Как обозвать тот год, когда
в пивных
Я находил забвенье и отраду
За столиком на лавках
приставных,
Вдыхая жизни крепкую отраву?..
Еще не зная, что и почему,
В квартире у татарина
Джангира
Я пил вино в махорочном дыму
Жестокого расхристанного
мира...

Особенность по-настоящему глубоких вещей, по-моему, в том числе и текстов Блажеевского, в том, что каждый берет от них столько, сколько может вместить. Так было и будет всегда. Сегодня много говорят о том, что наступило трудное время. За этими словами стоит иждивенчество – сделайте мне легкое время, и я тоже буду честный человек. Что значит трудное время? А когда оно было легким? Разве у Мандельштама было легкое время? Для мужества, для работы, для добра – всегда тяжелое время. Как отзовется то, что мы делаем сегодня, очень трудно сказать. Делаем, как можем, но регулярно, ни дня без строчки, как волы, которые и делают литературу. И да не будет нам сказано, что мы сидели сложа руки, когда надо было дело делать.

* * *

Женя любил выпить. А выпивка сближает с народом. Тут уж народ облобызает поэта. Поэтому я всегда в этом случае привожу следующие слова Пушкина: «Толпа жадно читает исповеди, записки etc., потому что в подлости своей радуется унижению высокого, слабостям могущего. При открытии всякой мерзости она в восхищении. Он мал, как мы, он мерзок, как мы! Врете, подлецы: он и мал и мерзок – не так, как вы, – иначе».

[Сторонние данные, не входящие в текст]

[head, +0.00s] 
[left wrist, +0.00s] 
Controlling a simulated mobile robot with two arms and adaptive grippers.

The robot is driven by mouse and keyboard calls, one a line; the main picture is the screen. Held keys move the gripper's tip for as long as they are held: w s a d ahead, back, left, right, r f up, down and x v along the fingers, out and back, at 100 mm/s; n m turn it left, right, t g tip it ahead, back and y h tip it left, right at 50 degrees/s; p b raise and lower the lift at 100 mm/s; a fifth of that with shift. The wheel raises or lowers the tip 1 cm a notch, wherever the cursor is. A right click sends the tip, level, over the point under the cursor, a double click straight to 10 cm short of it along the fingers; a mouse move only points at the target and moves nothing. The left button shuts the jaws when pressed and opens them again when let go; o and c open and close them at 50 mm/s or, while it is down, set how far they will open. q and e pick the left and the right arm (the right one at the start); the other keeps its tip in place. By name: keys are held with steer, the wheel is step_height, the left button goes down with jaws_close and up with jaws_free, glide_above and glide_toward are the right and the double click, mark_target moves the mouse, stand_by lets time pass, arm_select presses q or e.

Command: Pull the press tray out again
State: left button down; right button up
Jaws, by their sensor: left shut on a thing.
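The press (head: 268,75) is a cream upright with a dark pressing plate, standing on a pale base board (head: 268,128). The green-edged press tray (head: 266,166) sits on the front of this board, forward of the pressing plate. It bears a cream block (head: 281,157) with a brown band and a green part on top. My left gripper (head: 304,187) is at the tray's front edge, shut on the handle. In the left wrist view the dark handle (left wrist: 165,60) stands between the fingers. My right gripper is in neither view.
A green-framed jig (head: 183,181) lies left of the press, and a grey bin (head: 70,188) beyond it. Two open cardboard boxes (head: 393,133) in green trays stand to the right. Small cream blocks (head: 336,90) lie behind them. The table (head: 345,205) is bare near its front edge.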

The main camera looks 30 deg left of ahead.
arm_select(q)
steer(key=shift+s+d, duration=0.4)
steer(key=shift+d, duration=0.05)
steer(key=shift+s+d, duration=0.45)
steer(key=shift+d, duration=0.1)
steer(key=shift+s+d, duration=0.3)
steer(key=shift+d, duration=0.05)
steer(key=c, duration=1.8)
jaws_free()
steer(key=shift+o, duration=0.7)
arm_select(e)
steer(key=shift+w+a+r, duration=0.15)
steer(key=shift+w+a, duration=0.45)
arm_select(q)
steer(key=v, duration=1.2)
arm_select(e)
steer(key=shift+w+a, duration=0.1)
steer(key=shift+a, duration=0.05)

Каждый большой поэт преодолевает традицию – это его шаг, порой скачок в будущее, своеобразное попирание законов времени и пространства, на каждом шагу расставляющих человеку ловушки, в которых соблазнительно, а порой неотразимо сверкает приманка разноцветного, апробированного и понятного «сегодня». Преодоление поэтической традиции вырастает в сознательный акт самоэмиграции – поэт покидает свою духовную родину, то есть самое любимое, и уходит в поисках лучшей, дорог к которой, однако, он не знает – их придется прокладывать самому, а куда еще они его приведут и, главное, доведут ли, он сам, находясь все время в пути, не может с уверенностью сказать. Однако одно он знает твердо – новая духовная родина намного выше прежней, но и она не конечна, за ней следуют другие и другие, и это скорее не лестница, а движение вверх по спирали, воплощающей одновременно и продолжение, и отталкивание, а посему путь большого поэта – всегда стремление к недостижимому идеалу. Евгений Блажеевский движется по этому пути семимильными шагами.

Свободы нет,
Но есть еще любовь
Хотя бы к этим сумеркам
московским,
Хотя бы к этой милой русской
речи,
Хотя бы к этой Родине
несчастной
Да,
Есть любовь –
Последняя любовь.

* * *

Меня уже не интересует вопрос: знает ли кто-нибудь творчество поэта Евгения Блажеевского? Его поэзию нельзя отнести к области забав или же наглядных иллюстраций к высоким моральным идеям. Его поэзия – форма трагического мышления, без которого человеческого сознания не существует, как не существует сознания с одним полушарием. Только слабые ищут сочувствия в других. Блажеевский в этом сочувствии не нуждается. Он умел сочинять гениальные стихи.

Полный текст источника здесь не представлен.